--- Information shown ---

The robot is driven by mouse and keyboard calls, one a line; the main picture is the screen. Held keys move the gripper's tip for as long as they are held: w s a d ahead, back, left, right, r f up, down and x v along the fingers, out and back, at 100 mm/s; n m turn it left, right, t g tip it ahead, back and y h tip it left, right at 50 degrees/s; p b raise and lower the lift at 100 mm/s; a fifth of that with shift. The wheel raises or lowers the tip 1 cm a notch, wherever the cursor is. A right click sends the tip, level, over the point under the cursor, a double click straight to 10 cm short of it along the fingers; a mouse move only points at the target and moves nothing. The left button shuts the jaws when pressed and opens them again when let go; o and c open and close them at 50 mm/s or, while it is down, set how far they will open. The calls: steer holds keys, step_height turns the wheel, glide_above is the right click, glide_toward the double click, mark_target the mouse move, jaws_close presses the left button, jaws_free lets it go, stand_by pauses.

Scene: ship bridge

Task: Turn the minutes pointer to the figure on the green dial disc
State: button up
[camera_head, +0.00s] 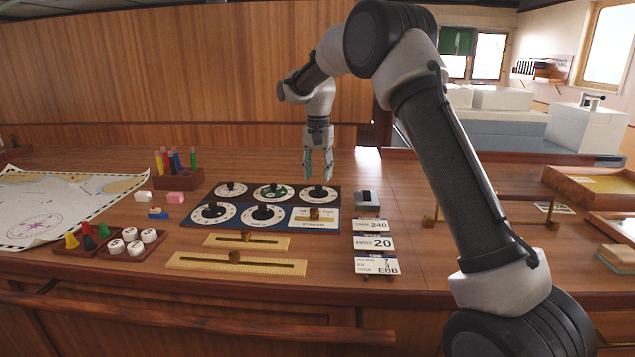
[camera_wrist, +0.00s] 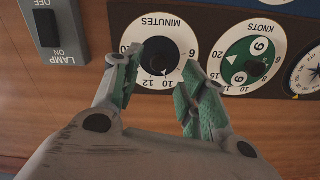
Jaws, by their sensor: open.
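The minutes dial (camera_head: 319,194) is the right-hand one in the back row. In the wrist view its white face (camera_wrist: 160,24) appears upside down, with a black round knob (camera_wrist: 158,50) and a small white pointer mark near the 10 and 12 figures. The green dial disc (camera_wrist: 236,64), labelled knots, is beside it; it also shows in the head view (camera_head: 273,192). It carries black figures on white spots; I cannot tell 6 from 9. My gripper (camera_head: 318,178) is open and empty above the minutes dial. In the wrist view its fingertips (camera_wrist: 160,66) flank the knob; no contact shows.
A lamp switch (camera_wrist: 46,28) is next to the minutes dial. Two larger dials on a blue board (camera_head: 238,214) and brass sliders (camera_head: 237,260) lie in front. Cards (camera_head: 375,242) lie to the right. A pencil rack (camera_head: 178,178) and trays of pieces (camera_head: 138,243) stand left.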

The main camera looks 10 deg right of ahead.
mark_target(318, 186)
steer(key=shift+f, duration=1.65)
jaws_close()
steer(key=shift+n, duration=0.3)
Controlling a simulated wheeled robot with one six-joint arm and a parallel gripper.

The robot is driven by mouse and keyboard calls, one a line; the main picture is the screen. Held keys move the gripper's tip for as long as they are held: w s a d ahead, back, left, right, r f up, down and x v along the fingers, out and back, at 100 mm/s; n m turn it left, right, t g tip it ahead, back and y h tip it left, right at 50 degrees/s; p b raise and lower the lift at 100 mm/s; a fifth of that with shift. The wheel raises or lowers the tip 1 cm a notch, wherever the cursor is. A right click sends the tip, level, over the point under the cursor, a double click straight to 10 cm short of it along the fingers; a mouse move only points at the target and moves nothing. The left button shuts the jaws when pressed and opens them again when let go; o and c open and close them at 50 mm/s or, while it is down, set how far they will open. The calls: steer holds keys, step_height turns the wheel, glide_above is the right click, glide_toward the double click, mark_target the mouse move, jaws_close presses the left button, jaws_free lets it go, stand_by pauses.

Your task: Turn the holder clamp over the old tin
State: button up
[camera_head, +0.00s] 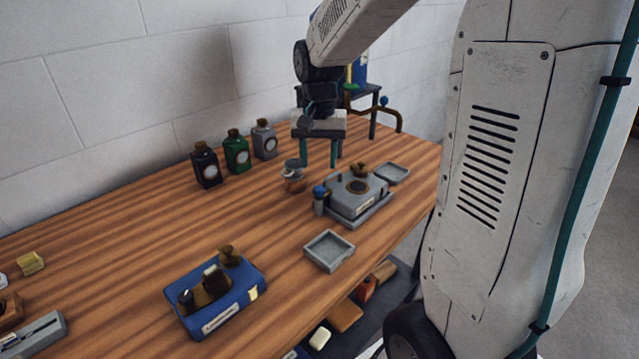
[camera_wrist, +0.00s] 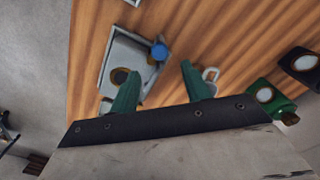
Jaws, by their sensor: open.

---

Given exercise - Go through the listing above and quote it exactly, apart from its images.

Solution for this exercise -
The robot is driven by mouse and keyboard calls, one a line; the main picture is the screen. Held keys move the gripper's tip for as long as they are held: w s a d ahead, back, left, right, r f up, down and x v along the fingers, out and back, at 100 mm/s; n m turn it left, right, t g tip it ahead, back and y h tip it left, right at 50 degrees/s; p b raise and lower the lift at 100 mm/s; a fifth of that with shift. The wheel raises or lowers the tip 1 cm a notch, wherever the cursor is. A right click sends the tip, level, over the point under the cursor, a double click straight to 10 cm short of it along the fingers; a mouse move only points at the target and moves nothing. The left button shuts the jaws when pressed and opens them again when let go; o and c open and close them at 50 mm/s or, while it is down, set how far they will open. The calls: steer holds keys, step_height turns the wheel, glide_above is the right click, glide_toward the double click, mark_target the mouse move, jaws_close presses the left button, jaws_free lets it go, stand_by pauses.

Scene: ship bridge

Task: Turn the minutes pointer to the figure on the green dial disc
State: button up
[camera_head, +0.00s] 
[camera_wrist, +0.00s] 
Jaws, by their sensor: open.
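The minutes dial (camera_head: 319,194) is the right-hand one in the back row. In the wrist view its white face (camera_wrist: 160,24) appears upside down, with a black round knob (camera_wrist: 158,50) and a small white pointer mark near the 10 and 12 figures. The green dial disc (camera_wrist: 236,64), labelled knots, is beside it; it also shows in the head view (camera_head: 273,192). It carries black figures on white spots; I cannot tell 6 from 9. My gripper (camera_head: 318,178) is open and empty above the minutes dial. In the wrist view its fingertips (camera_wrist: 160,66) flank the knob; no contact shows.
A lamp switch (camera_wrist: 46,28) is next to the minutes dial. Two larger dials on a blue board (camera_head: 238,214) and brass sliders (camera_head: 237,260) lie in front. Cards (camera_head: 375,242) lie to the right. A pencil rack (camera_head: 178,178) and trays of pieces (camera_head: 138,243) stand left.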

The main camera looks 10 deg right of ahead.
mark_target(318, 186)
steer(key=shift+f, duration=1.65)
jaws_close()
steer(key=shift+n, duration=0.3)
Controlling a simulated wheeled robot with one six-joint arm and a parallel gripper.

The robot is driven by mouse and keyboard calls, one a line; the main picture is the screen. Held keys move the gripper's tip for as long as they are held: w s a d ahead, back, left, right, r f up, down and x v along the fingers, out and back, at 100 mm/s; n m turn it left, right, t g tip it ahead, back and y h tip it left, right at 50 degrees/s; p b raise and lower the lift at 100 mm/s; a fifth of that with shift. The wheel raises or lowers the tip 1 cm a notch, wherever the cursor is. A right click sends the tip, level, over the point under the cursor, a double click straight to 10 cm short of it along the fingers; a mouse move only points at the target and moves nothing. The left button shuts the jaws when pressed and opens them again when let go; o and c open and close them at 50 mm/s or, while it is down, set how far they will open. The calls: steer holds keys, step_height turns the wheel, glide_above is the right click, glide_toward the double click, mark_target the mouse move, jaws_close presses the left button, jaws_free lets it go, stand_by pauses.

Your task: Turn the holder clamp over the old tin
State: button up
[camera_head, +0.00s] 
[camera_wrist, +0.00s] 
Jaws, by their sensor: open.

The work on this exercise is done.